▸ Given problem
Say how many lines hold the string "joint", and nothing more.
┄┄┄┄┄┄
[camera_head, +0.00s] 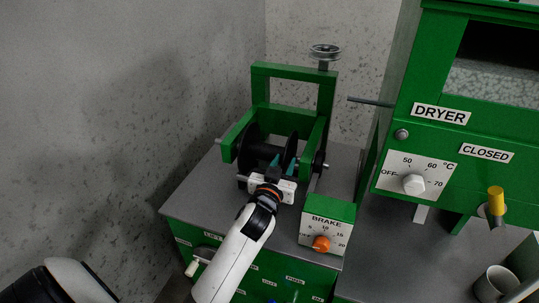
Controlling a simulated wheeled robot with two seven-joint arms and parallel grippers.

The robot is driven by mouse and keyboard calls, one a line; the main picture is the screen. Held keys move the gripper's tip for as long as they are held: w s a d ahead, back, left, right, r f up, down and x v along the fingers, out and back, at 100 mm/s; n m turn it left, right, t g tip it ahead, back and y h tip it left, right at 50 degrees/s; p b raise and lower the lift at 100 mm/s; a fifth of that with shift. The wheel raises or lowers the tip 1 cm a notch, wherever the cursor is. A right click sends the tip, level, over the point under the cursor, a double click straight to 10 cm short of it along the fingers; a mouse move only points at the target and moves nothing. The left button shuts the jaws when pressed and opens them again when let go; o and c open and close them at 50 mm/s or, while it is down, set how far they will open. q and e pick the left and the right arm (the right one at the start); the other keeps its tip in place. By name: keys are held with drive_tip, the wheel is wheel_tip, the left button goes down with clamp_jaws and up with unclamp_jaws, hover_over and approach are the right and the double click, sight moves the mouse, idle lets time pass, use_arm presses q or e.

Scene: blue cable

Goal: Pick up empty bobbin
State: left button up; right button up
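A black bobbin (250,147) with round flanges sits on a horizontal shaft in a green stand (285,70) on the grey bench top. My left gripper (281,166) is right in front of it, with the white gripper body below the bobbin and the dark, teal-edged fingers reaching up to its core between the flanges. The fingers overlap the bobbin, so I cannot tell whether they are closed on it or touch it. The bobbin's lower part is hidden behind the gripper. My right gripper is not in view.
A green brake box (328,222) with an orange knob stands just right of my left arm. A handwheel (325,50) tops the stand. A green dryer (447,165) with a dial and a yellow-tipped lever stands at the right. A grey cup (495,284) is at the lower right.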

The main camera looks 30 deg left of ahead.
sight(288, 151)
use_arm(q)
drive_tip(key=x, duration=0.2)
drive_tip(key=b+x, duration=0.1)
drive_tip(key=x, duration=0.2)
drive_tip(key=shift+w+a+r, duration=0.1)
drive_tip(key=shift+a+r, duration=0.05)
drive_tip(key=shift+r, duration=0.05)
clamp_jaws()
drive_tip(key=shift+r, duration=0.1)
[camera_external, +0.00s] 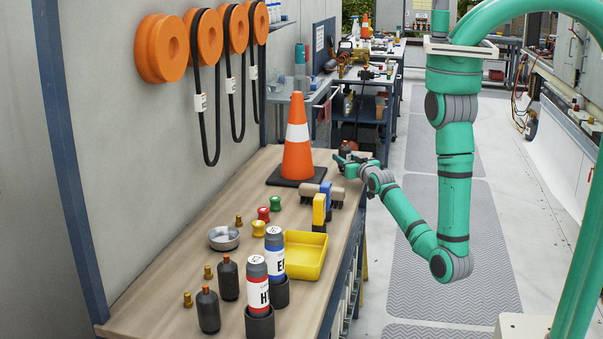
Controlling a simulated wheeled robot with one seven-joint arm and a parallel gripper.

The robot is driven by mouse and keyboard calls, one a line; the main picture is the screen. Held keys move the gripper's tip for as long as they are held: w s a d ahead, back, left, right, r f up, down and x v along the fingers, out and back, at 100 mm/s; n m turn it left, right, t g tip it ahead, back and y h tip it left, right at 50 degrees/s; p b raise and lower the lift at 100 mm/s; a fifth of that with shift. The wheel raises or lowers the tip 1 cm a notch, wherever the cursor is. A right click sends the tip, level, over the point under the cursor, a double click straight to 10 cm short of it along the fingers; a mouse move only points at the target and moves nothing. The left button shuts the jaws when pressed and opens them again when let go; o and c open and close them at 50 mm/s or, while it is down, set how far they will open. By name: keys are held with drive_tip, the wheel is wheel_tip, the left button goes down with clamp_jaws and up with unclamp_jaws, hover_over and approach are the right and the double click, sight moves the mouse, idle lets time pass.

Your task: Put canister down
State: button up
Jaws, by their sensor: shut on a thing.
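My gripper (345,159) is at the far right part of the wooden bench (170,275), just right of the orange and white traffic cone (297,150). It is shut on a small dark object (345,149), which looks like a dark canister. The fingers hide much of it, and I cannot tell whether its base touches the bench. Two dark canisters with orange-brown tops, one farther back (228,280) and one nearer (208,312), stand upright at the near end. Two labelled canisters, one blue and white (275,254) and one red and white (258,285), stand upright in dark cup holders.
Orange reels (161,48) with hanging straps are on the wall. The bench's left-middle is mostly clear.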

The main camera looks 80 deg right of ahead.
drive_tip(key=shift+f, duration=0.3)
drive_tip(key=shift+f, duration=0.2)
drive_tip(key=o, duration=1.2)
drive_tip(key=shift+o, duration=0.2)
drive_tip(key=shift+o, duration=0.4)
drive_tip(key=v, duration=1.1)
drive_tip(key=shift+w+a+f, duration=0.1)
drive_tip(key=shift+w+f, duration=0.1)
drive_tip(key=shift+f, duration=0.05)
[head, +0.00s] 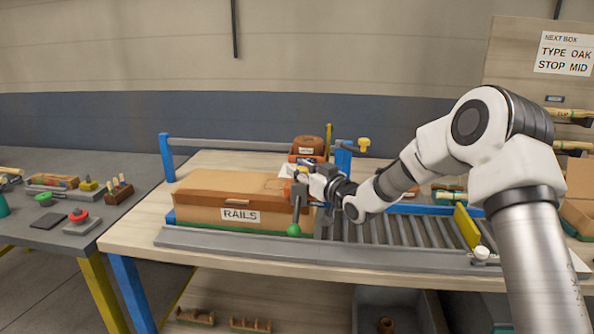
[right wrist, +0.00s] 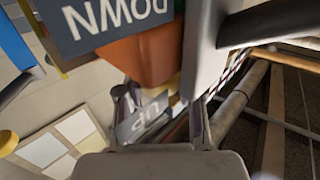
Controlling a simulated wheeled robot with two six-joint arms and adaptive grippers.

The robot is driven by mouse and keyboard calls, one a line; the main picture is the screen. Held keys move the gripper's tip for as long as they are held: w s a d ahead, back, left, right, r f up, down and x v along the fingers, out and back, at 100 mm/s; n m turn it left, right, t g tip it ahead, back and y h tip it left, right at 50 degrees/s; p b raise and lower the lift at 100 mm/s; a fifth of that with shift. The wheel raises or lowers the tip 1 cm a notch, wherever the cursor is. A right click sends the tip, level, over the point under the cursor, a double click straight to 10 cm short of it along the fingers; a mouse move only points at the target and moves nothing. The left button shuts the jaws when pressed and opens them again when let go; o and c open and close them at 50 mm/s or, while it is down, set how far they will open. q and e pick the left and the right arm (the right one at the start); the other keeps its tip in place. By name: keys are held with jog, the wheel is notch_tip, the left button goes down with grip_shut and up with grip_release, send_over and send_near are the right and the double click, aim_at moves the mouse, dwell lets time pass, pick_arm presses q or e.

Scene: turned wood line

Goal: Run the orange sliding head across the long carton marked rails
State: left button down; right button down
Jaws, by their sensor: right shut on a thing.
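The long carton (head: 235,192) marked RAILS lies closed on the bench, lengthwise, with brown tape on its top. The orange sliding head (head: 307,148) is at the carton's right end, with a brown roll on top. In the right wrist view the orange head (right wrist: 150,58) carries grey plates marked DOWN and UP. My right gripper (head: 312,183) reaches in from the right at the head. It is shut on a part of the head, mostly hidden between the fingers (right wrist: 163,112). A grey lever with a green knob (head: 294,230) hangs at the carton's front right. My left gripper is out of view.
A grey rail (head: 230,145) spans behind the carton between blue posts. A roller bed (head: 400,231) lies right of the carton, with a yellow plate (head: 467,227) across it. A side table (head: 60,215) with small tools stands left. A sign (head: 566,53) reads TYPE OAK, STOP MID.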

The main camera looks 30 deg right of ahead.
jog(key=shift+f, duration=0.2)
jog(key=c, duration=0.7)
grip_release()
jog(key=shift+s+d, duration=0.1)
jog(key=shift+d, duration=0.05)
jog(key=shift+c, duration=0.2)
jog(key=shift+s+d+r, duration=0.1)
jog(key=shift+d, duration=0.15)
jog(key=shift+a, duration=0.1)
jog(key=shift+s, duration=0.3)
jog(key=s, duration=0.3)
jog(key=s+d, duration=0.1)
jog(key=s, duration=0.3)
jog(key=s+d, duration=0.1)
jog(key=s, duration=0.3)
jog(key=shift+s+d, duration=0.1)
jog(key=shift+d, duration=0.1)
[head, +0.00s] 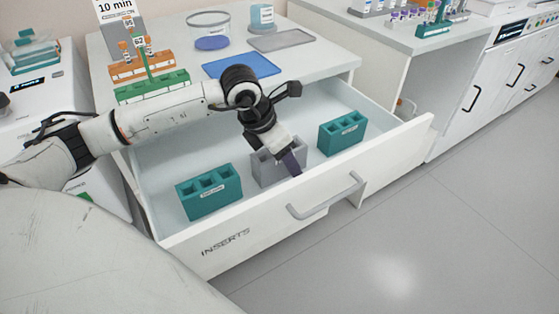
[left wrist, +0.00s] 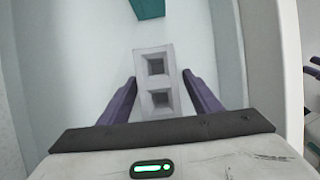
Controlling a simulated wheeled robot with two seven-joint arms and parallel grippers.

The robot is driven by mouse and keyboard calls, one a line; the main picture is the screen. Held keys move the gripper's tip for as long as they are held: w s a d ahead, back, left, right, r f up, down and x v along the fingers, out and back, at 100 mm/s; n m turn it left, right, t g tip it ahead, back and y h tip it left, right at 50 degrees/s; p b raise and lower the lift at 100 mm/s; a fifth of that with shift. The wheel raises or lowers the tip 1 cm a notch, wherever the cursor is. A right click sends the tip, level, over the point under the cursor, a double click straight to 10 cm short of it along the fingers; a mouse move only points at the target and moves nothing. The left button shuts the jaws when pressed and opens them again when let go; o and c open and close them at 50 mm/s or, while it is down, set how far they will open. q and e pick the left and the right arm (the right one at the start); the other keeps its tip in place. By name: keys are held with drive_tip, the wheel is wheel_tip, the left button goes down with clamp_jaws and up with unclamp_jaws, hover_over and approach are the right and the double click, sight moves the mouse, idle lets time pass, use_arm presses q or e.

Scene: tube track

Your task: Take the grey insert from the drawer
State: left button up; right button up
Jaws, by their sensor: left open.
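The grey insert (head: 266,171) stands in the open drawer (head: 315,196) between two teal inserts, partly hidden by my left gripper in the head view. In the left wrist view the grey insert (left wrist: 156,82) shows two square wells. My left gripper (head: 292,160) reaches down into the drawer at the grey insert. In the left wrist view its purple fingers (left wrist: 160,100) are open, one on each side of the insert, with a narrow gap visible by each. My right gripper is not in view.
A teal insert (head: 208,191) stands left of the grey one and another teal insert (head: 342,132) stands to the right. The drawer front has a handle (head: 325,197). The bench above holds a blue mat (head: 240,65), a grey tray (head: 282,39) and tube racks (head: 152,86).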

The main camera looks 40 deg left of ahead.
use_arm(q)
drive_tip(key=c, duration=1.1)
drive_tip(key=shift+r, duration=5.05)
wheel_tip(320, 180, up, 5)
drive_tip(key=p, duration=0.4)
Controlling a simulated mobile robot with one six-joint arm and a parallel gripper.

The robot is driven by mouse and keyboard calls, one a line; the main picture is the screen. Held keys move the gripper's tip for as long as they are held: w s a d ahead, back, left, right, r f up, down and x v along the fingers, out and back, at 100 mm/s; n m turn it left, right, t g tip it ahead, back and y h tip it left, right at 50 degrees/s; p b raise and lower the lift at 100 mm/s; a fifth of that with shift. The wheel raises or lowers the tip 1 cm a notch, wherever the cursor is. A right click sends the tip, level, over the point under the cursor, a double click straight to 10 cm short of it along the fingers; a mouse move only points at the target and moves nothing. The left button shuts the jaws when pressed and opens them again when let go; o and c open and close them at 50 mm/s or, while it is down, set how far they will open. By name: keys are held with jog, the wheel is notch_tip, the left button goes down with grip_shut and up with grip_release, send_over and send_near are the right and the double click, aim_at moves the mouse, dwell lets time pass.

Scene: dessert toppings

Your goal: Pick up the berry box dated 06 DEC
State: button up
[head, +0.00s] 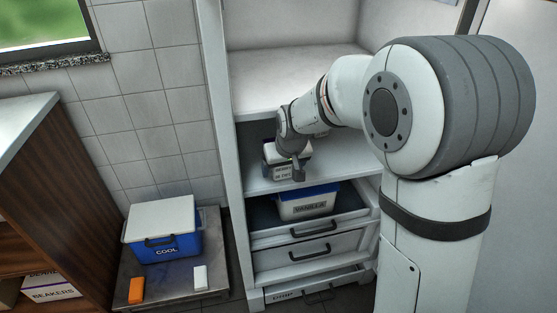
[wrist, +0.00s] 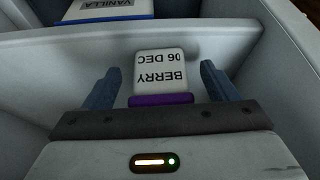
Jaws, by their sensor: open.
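The berry box (wrist: 160,75) shows upside down in the wrist view, with a white face reading BERRY 06 DEC and a purple strip along its near edge. In the head view the box (head: 283,172) stands on the cabinet shelf, partly hidden by my gripper (head: 290,164). My gripper (wrist: 160,82) is open, with one blue-grey finger on each side of the box. Gaps show between the fingers and the box, and I see no contact.
Below the shelf, an open drawer holds a VANILLA box (head: 308,203) with a blue rim. Cabinet side walls flank the shelf. At left, a blue COOL box (head: 165,243) with a white lid stands on a low platform (head: 185,297), behind small orange and white blocks.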

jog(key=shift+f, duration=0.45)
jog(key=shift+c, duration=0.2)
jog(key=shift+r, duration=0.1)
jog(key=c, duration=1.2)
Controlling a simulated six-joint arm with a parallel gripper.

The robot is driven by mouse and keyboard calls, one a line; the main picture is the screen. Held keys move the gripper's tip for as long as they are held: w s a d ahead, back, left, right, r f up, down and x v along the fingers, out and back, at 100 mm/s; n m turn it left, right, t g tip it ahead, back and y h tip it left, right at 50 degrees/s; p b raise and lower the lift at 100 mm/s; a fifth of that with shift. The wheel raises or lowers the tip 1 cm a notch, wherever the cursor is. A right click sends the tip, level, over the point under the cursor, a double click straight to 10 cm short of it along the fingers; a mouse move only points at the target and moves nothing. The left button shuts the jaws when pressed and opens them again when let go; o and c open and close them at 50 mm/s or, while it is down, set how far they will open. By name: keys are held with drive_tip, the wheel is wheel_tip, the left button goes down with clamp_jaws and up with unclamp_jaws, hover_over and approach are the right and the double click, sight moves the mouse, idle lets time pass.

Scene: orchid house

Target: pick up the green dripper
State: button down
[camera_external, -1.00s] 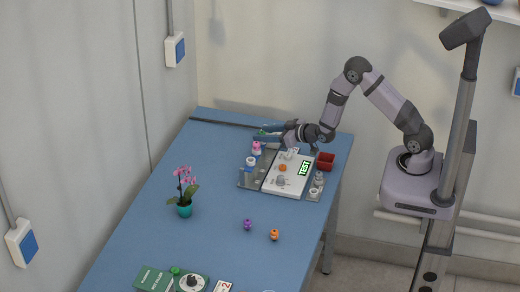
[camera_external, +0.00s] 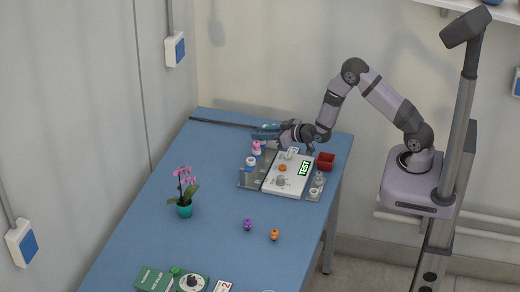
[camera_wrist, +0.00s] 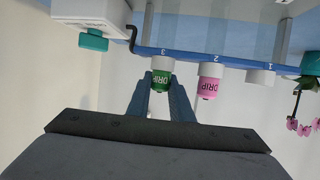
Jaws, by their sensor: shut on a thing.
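In the external view my gripper (camera_external: 264,132) is at the far side of the station, and the green dripper is hidden there.
A white piece (camera_wrist: 260,76) is at place 1. A potted orchid (camera_external: 184,194) stands on the blue table, with open surface around it.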

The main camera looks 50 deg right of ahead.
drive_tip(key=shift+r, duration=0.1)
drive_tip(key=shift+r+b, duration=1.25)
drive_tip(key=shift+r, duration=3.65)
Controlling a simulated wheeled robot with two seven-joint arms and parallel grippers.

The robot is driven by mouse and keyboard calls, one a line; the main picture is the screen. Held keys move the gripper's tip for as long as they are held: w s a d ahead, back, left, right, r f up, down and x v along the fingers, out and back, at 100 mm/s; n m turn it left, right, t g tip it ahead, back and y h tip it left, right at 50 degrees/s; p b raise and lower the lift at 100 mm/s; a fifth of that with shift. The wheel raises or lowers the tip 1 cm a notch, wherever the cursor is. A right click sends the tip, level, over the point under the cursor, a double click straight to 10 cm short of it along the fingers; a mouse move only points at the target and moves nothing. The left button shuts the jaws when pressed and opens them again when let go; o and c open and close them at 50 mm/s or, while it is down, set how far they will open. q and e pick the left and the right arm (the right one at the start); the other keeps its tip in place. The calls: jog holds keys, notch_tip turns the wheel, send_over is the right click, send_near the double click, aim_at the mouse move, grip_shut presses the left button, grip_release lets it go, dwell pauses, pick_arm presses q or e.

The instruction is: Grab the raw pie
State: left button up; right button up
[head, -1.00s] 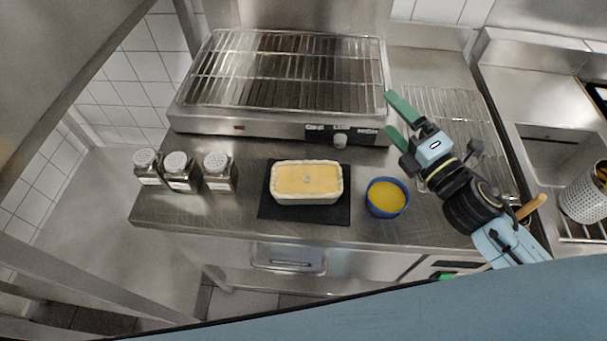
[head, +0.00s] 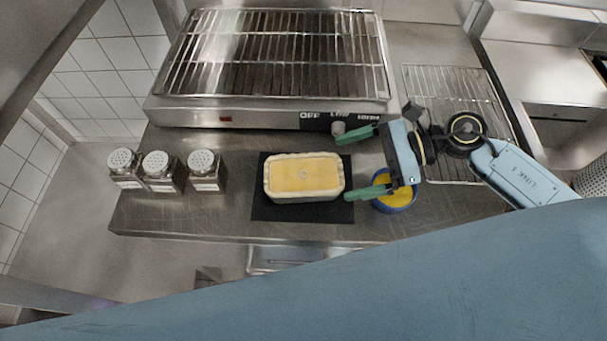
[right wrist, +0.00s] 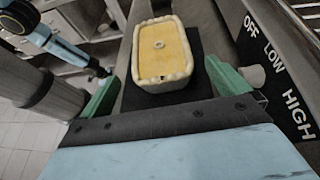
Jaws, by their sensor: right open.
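The raw pie (head: 304,176) is a pale rectangular pastry with a yellow top and a small ring at its centre. It sits on a dark slate board (head: 277,212) on the steel counter. My right gripper (head: 348,166) is open just right of the pie, its green fingers pointing left toward it. In the right wrist view the pie (right wrist: 161,52) lies ahead, between and beyond the open fingers. No contact shows. In the right wrist view an arm with a gripper tip (right wrist: 101,72) appears at the left; its jaw state is unclear. My left gripper is not in the head view.
A blue bowl of yellow liquid (head: 398,200) stands under my right gripper, partly hidden. Several glass shakers (head: 163,172) stand left of the board. A grill (head: 270,70) with a knob is behind the pie. A wire rack (head: 455,95) lies at the right.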

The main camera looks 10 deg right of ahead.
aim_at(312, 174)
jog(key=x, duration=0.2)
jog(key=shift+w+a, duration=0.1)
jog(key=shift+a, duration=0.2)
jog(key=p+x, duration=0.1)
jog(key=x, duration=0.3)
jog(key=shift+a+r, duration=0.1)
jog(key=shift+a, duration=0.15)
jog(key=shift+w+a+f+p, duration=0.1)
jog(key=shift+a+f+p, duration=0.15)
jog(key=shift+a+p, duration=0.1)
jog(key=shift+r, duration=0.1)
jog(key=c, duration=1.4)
┄┄┄┄┄┄
▸ Response to the task
7